■ Dataset excerpts:
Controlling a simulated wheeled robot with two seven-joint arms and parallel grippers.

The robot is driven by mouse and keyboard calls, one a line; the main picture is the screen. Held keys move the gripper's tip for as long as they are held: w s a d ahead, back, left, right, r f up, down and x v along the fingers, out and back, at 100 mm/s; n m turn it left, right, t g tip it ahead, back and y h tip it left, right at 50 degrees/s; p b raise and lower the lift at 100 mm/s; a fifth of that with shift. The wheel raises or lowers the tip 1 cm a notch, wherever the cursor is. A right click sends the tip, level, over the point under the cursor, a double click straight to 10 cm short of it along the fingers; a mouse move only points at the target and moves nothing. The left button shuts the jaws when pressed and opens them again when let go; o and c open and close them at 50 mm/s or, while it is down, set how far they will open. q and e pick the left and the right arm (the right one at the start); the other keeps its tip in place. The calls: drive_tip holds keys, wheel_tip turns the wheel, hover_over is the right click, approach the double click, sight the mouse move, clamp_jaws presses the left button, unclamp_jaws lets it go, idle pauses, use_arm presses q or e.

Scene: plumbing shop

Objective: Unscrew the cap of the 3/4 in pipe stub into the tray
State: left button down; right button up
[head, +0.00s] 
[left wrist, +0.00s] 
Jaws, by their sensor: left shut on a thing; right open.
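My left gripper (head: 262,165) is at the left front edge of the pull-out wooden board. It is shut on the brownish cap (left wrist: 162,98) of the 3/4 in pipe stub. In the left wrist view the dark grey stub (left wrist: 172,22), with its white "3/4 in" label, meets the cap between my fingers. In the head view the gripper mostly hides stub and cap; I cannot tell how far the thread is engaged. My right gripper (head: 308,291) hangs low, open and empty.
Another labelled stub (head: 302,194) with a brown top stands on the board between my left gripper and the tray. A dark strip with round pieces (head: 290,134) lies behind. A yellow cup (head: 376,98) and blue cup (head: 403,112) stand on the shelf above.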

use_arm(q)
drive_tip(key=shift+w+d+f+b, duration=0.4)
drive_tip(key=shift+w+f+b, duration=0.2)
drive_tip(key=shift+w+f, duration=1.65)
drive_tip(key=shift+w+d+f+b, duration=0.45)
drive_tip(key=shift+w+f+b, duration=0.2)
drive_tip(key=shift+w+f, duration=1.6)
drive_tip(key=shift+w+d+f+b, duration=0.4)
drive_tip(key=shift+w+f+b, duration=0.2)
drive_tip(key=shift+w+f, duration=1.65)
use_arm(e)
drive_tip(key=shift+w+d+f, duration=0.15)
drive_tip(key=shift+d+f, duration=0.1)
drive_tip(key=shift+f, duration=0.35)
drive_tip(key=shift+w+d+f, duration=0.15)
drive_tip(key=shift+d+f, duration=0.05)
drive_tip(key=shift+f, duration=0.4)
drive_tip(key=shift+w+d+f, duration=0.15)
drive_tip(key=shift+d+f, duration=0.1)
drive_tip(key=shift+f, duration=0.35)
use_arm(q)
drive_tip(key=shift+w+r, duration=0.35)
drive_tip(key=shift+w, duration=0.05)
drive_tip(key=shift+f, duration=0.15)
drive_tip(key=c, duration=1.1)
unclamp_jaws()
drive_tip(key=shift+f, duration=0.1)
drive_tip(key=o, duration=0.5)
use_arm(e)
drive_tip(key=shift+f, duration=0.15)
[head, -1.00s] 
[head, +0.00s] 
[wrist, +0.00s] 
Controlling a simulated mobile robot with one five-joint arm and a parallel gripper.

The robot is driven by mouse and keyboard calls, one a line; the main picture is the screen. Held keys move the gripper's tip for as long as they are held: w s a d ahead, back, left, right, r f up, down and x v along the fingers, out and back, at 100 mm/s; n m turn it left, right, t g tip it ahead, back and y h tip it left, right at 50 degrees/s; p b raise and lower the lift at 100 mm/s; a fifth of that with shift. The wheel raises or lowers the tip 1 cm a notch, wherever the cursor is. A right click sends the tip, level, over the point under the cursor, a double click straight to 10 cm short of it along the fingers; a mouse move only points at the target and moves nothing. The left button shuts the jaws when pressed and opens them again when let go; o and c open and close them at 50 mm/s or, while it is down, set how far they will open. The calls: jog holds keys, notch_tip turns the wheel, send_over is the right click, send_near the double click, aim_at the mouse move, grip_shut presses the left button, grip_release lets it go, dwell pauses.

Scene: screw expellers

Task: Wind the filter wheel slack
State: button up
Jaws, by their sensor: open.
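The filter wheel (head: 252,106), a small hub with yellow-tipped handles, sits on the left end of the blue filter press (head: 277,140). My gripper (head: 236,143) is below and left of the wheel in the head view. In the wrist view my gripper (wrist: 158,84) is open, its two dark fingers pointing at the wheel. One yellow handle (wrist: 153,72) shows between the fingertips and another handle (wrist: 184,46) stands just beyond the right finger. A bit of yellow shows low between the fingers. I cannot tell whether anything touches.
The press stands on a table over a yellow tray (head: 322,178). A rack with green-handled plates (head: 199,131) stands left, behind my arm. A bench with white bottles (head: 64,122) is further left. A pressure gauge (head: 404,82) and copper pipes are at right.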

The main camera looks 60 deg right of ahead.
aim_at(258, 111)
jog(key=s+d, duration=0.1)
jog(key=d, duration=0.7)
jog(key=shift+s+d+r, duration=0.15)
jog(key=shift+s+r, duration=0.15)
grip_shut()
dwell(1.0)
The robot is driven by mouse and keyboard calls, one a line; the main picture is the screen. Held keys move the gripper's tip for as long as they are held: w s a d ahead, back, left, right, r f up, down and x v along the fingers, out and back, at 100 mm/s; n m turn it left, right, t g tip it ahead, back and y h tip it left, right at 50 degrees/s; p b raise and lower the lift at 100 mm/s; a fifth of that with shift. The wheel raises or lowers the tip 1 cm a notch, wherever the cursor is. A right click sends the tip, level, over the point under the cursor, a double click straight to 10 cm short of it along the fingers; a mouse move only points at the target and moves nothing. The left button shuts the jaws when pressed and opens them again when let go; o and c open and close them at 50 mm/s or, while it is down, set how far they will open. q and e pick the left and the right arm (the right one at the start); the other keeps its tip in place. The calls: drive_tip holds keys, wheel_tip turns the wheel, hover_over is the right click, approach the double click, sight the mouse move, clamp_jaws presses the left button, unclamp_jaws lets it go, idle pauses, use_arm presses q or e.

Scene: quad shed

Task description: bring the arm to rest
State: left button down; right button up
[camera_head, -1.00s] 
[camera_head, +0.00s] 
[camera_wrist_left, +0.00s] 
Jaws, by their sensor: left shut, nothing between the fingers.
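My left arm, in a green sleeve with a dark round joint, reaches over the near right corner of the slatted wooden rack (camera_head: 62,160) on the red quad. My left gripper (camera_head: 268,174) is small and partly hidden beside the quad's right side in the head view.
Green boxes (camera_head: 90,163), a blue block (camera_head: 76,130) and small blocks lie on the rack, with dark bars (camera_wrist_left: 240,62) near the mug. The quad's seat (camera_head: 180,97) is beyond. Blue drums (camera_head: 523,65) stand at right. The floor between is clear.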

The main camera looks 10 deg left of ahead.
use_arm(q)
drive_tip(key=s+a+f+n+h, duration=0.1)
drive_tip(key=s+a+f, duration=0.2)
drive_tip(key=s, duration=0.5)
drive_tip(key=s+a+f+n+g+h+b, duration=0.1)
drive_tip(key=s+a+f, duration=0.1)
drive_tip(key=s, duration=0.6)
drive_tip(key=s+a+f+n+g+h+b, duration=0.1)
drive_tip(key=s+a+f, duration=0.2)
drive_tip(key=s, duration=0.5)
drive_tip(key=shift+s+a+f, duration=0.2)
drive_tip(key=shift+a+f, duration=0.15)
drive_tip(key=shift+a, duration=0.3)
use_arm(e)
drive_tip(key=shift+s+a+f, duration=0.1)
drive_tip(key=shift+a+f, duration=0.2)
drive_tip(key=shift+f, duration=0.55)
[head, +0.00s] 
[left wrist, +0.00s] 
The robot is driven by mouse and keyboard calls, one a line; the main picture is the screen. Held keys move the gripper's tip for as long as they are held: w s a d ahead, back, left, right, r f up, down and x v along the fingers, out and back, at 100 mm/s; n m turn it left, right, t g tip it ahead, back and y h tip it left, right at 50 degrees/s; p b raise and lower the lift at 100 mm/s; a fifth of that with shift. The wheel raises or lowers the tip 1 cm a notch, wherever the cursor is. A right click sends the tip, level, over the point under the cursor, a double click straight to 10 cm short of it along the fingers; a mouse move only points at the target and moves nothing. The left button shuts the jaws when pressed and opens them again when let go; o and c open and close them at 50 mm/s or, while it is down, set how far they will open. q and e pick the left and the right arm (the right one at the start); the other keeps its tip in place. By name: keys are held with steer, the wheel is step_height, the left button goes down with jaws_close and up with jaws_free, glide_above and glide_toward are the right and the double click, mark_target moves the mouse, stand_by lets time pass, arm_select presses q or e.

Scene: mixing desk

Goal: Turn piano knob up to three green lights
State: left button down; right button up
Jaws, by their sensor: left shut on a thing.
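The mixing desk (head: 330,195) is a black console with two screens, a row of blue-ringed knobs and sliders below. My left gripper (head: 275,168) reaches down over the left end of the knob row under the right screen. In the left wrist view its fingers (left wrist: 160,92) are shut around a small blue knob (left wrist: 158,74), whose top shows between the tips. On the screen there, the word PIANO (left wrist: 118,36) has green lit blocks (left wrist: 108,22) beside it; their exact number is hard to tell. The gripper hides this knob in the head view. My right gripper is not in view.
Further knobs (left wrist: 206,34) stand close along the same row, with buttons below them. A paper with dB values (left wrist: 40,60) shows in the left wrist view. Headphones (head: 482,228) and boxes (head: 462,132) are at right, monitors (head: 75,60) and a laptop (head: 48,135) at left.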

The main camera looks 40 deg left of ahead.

■ Request: Return each line with "Task".

■ Solution for this exercise:
Task: Wind the filter wheel slack
Task description: bring the arm to rest

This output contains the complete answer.